Count, in the entries, the lines with "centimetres". Answer with the number only.

===== Data rows =====

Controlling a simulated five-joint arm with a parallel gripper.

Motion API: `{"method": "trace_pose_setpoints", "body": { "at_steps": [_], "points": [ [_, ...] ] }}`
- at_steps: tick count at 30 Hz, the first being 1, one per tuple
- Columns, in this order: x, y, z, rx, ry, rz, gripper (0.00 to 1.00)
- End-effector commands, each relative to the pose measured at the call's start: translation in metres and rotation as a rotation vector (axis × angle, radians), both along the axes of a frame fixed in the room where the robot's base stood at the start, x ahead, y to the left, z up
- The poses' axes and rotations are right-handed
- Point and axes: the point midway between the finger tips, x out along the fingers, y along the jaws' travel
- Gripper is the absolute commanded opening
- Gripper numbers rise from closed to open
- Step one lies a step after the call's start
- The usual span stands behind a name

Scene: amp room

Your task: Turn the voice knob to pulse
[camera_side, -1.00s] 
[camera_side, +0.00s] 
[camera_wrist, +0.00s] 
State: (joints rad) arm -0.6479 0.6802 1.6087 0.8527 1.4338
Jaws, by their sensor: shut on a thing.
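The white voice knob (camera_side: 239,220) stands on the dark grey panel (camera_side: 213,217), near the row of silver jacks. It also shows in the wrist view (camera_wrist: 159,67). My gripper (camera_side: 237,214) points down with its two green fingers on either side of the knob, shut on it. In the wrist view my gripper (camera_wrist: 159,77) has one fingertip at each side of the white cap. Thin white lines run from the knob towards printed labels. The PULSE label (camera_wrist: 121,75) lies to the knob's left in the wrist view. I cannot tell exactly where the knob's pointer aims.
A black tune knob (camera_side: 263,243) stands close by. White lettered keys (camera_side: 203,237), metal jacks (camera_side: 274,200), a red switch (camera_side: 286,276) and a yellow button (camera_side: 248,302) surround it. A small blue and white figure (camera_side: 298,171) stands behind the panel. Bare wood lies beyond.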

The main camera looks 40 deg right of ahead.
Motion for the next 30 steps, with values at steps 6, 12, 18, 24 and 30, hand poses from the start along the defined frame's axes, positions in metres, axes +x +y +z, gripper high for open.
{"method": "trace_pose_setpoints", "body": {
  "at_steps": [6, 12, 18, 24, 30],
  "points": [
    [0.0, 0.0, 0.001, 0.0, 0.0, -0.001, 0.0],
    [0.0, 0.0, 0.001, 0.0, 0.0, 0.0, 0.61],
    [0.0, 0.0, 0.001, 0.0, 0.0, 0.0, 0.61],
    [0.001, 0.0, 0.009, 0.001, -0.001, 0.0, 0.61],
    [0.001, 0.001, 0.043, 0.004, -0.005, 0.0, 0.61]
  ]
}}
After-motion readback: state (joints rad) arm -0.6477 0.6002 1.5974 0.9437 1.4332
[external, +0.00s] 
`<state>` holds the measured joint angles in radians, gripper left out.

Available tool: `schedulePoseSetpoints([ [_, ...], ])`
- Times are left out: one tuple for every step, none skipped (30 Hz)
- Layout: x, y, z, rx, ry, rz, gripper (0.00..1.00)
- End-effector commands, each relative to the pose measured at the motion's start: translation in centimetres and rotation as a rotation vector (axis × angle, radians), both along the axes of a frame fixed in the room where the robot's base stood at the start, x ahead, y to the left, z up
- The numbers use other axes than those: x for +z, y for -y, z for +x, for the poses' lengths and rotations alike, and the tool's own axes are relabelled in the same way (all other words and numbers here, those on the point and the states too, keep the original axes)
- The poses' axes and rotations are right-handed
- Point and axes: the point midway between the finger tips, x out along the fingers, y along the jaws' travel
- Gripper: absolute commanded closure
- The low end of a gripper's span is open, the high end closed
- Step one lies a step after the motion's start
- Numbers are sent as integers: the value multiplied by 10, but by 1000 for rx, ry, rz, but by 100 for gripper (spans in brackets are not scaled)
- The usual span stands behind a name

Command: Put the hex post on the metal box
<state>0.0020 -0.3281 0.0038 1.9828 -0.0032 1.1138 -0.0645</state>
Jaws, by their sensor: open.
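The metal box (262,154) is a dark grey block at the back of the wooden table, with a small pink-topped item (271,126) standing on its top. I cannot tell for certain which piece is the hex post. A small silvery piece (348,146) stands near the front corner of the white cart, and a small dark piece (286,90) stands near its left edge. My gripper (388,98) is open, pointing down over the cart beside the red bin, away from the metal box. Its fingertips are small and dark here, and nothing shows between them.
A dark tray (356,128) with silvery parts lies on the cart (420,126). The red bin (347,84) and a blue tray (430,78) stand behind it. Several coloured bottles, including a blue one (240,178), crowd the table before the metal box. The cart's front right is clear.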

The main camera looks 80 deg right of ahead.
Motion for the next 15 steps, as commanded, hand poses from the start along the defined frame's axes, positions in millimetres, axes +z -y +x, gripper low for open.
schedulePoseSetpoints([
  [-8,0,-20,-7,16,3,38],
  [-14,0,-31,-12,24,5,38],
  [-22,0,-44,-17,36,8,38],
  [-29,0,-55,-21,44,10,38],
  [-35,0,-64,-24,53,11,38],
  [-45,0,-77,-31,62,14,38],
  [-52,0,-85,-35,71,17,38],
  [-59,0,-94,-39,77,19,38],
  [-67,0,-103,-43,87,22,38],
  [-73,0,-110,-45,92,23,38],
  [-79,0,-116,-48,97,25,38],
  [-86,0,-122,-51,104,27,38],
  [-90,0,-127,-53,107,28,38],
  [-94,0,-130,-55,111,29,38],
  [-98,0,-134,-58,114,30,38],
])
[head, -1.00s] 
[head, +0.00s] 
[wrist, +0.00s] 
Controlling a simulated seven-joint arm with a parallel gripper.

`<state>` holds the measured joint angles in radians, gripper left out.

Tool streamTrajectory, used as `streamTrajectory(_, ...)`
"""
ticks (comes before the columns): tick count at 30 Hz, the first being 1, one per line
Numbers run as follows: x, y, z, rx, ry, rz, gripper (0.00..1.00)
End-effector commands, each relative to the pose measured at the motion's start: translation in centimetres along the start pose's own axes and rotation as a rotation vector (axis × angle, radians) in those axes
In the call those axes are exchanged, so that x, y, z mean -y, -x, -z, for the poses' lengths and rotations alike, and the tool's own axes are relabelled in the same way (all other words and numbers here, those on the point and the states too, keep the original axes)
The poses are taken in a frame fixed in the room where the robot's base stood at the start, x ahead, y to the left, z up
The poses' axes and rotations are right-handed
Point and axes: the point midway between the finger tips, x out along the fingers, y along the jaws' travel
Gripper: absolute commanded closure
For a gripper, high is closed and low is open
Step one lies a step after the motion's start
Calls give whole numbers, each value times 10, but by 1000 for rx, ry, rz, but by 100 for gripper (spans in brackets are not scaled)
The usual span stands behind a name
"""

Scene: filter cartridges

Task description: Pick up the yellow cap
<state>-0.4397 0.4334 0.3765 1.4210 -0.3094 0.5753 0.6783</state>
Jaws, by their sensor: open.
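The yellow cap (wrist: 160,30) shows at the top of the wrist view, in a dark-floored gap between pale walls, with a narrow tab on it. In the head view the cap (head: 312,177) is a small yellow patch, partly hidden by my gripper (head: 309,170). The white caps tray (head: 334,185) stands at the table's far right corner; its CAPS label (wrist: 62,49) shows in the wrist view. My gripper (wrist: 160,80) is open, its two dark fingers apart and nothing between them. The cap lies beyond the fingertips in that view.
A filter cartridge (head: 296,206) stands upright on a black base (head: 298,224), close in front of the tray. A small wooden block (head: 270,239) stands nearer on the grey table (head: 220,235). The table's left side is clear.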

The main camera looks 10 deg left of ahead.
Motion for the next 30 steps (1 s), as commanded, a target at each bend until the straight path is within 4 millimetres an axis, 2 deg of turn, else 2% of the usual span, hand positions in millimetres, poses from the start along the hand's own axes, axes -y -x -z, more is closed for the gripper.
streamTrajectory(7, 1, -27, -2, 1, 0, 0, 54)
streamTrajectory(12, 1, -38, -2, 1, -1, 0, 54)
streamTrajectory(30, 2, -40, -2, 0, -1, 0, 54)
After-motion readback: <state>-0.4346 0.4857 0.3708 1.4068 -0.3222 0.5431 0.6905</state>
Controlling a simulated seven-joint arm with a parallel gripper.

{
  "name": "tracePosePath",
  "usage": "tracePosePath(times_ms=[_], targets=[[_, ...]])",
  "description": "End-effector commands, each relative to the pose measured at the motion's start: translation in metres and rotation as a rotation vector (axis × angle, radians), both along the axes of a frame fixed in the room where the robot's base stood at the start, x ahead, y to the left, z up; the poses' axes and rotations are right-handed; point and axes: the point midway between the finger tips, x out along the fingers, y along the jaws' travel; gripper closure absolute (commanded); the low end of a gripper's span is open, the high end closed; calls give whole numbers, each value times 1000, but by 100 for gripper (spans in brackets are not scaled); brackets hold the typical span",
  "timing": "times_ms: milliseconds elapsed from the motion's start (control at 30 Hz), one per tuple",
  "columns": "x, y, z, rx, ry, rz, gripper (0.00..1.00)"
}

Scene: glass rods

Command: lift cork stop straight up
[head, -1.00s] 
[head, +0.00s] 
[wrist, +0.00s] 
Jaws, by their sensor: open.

=====

**Solution:**
2